Recently, I responded to a student who had a question about his grade. He indicated a hesitation to remain in my class because he runs the risk of making a B, to which I rapidly unleashed a bombardment of disagreement about his philosophy about education. The point I made was my own personal belief that grades are not important.

Why do I even spend my time thinking about such questions? To me, this issue is personal. I never excelled at taking tests. I have met a lot of people in the same boat, and typically there are obvious reasons for their failures. They disproportionately apply time to screwing off, and they don’t apply themselves to learning the material.

First, those scenarios serve as reinforcement that our current system is flawed. Students know that passing a test (and achieving that score) is not a matter of application and learning but rather a matter of mastering a set of questions that will appear on a test. They are unnerved when their golden academic discipline (learned over a lifetime of succeeding in the same manner) fails them. The kids think passing a test means they learned something.

Second, other students struggle to prepare for exams in a different way. Personally, I spent all my time fascinated with course material, reading and studying the information, absorbing it like a sponge. When it was time to take the test, I knew the principles, but I didn’t practice enough to make specific calculations fast enough, and time would often elapse before I finished.

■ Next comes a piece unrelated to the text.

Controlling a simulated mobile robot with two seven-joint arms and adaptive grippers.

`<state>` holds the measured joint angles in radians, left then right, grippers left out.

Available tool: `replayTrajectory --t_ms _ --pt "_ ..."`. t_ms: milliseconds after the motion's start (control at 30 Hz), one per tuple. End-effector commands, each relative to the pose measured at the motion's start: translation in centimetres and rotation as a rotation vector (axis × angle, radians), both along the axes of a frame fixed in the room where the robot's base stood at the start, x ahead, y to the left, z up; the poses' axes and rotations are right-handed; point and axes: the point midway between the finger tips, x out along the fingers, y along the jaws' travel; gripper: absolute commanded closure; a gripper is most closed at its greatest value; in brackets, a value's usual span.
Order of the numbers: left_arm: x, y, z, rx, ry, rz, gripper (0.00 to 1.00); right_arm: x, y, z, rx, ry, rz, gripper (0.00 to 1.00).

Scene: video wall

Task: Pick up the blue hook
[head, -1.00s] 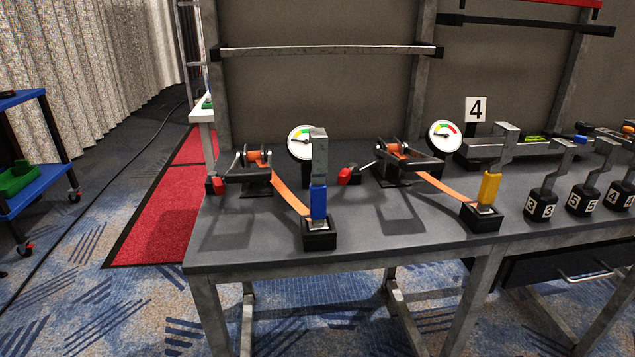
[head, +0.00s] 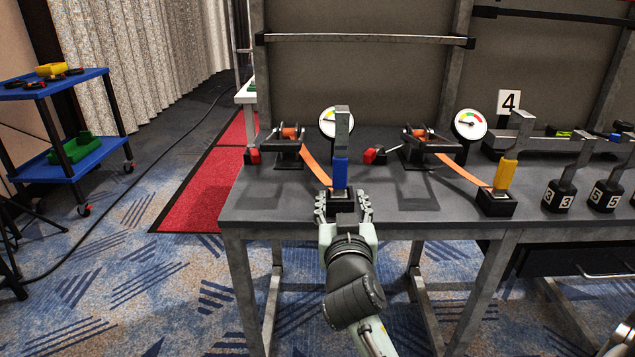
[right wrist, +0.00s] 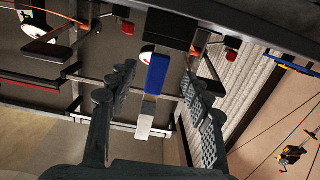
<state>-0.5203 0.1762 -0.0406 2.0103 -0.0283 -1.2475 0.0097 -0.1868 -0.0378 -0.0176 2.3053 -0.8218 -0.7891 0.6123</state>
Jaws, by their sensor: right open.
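The blue hook (head: 341,172) stands upright in a black holder at the front edge of the grey table (head: 290,208). Its upper part is grey metal and its lower part is blue; an orange strap runs to it from behind. My right gripper (head: 343,198) is open at the table's front edge, in front of and below the blue part, and it hides much of the holder. In the right wrist view the blue hook (right wrist: 156,74) appears upside down between the open fingers, with none visibly touching it.
A yellow hook (head: 505,173) stands in its own black holder to the right. Two ratchet devices, two round gauges (head: 470,124) and numbered black weights (head: 558,195) are on the table. A blue cart (head: 80,155) stands at the left. The table between the two hooks is clear.

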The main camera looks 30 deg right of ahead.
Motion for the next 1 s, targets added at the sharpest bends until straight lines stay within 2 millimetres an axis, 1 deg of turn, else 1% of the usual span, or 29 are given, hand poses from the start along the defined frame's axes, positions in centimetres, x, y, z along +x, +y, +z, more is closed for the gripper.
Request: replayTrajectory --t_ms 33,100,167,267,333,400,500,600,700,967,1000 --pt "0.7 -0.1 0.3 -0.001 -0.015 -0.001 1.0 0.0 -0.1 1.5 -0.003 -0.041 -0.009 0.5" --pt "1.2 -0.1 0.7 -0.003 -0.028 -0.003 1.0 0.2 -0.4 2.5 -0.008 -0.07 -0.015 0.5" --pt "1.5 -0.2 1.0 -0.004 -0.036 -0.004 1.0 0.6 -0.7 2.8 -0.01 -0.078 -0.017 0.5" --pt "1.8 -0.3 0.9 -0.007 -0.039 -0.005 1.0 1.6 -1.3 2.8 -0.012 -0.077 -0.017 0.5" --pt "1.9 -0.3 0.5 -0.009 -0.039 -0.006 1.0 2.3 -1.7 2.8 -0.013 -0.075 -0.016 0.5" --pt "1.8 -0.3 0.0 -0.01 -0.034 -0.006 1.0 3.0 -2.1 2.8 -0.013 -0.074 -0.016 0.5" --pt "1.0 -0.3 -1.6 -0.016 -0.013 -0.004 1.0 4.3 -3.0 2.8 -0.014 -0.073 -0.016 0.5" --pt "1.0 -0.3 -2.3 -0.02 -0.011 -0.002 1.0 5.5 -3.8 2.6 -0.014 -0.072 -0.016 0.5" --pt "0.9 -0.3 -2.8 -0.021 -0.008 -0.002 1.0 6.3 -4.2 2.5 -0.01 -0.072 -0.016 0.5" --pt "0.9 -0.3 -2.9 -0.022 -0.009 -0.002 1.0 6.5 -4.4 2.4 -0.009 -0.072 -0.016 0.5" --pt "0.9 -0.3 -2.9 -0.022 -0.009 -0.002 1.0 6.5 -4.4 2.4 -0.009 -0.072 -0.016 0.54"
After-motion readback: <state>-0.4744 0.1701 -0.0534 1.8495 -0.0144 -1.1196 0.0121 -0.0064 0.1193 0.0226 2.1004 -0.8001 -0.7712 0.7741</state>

What evidence did I have to counter the notion that I’m just stupid? On homework and projects, I would score 95 percent to 100 percent every time. But on tests? I would average around 70 percent.

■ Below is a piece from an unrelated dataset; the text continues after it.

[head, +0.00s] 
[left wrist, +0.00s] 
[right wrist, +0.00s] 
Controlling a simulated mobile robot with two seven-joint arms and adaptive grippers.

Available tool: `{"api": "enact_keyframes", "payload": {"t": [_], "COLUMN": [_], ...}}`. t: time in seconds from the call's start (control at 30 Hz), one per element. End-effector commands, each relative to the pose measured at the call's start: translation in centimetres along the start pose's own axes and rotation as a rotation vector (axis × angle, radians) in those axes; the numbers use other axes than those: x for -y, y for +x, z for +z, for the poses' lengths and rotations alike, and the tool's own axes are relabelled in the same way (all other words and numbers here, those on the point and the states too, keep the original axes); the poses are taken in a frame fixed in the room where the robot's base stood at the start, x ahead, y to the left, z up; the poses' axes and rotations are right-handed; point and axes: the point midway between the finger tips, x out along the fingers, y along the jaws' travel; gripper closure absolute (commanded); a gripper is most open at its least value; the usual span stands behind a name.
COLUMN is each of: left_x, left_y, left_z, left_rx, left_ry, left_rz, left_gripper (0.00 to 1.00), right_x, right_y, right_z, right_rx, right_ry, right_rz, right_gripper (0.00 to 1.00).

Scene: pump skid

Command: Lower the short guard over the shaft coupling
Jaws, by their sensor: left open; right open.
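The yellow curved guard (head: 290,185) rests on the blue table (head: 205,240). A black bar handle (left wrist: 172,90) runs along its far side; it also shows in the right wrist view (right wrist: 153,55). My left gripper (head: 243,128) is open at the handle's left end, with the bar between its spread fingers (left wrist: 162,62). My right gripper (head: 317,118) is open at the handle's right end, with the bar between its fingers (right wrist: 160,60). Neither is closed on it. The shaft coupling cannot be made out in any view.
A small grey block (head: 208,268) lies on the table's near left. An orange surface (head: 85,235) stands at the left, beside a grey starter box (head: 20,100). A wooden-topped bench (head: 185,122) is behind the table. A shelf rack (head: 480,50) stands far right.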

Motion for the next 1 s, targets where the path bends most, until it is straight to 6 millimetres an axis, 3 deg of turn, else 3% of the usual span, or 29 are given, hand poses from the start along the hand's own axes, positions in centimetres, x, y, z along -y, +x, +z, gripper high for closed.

‘Grade inflation should worry the world’

So, what is the problem?

It is important to have a set of testable hypotheses regarding the acquisition of course content in students (e.g. students who have acquired full understanding of the concepts should achieve a 100 percent in a question-based review). But for students themselves, grades should only matter insofar as requisite pass-or-fail criteria. What should be important to students is not passing tests but acquiring information and knowledge.

This is where the American education system continues to make its major mistake. High schools and universities encourage students to take a deep interest in their grades, even though grades are absolutely irrelevant to course content. The growing trend of inaccurately assessed students being released to the work force by grade inflation should worry the world. For the most part, universities have failed to respond to incapable students who are also their customers.

A post on Iowa State University’s website titled, “Understanding what employers look for in engineers” highlights this fallacy.

“Good grades are important,” the post says. “They indicate that you have the ability to learn and have mastered certain skills.”

Think critically for a moment about that statement. How does a number indicate a person’s ability to learn? How does it show that one has mastered certain skills? Grades certainly indicate a person’s ability to learn skills necessary to pass tests, but they say nothing about students’ true ability in the assessed skill set let alone anything about their mastery of the skill. Still, this prevailing belief system has been repeated so often that almost nobody questions it anymore. We have been indoctrinated, plain and simple.

So now the (objective) question to answer is: How do we test students’ competency without the students knowing they are being tested? A secondary, less important (subjective and temporary) question is: How do we deal with the resistance of the current generation that is used to a grade-based system and the habit of spending the semester acutely aware of their scores?

Grades do not build bridges

The obvious conclusion of this discussion should be that we abolish the traditional grading system. But we still need a measurable and accurate way to gauge the performance of students so that we can make the hard decision to mark students as deficient when necessary.

Why is this important? My particular area of study is aerospace and mechanical engineering. I have worked in the industry and worked alongside the “successes” of our school systems. I have seen engineers who have never handled a screwdriver, who design parts with impossible geometry and who can’t make sensible calculations about the physics of their parts under application because the projects do not strictly match the problems they practiced for school exams.

Most of those engineers are swept to the side in their final resting place of employment, where they spend careers modeling washers. Some make it past the filter. These engineers design bridges, landing gear on airplanes, braking systems and a whole host of other terrifyingly important products that will be found in your and your family’s everyday lives.

Welcome to insomnia: The knowledge that a few hundred-thousand more of these engineers will trickle into industry each year should be concerning.

Perhaps it should concern us enough to reform the way students view grades as opposed to true education.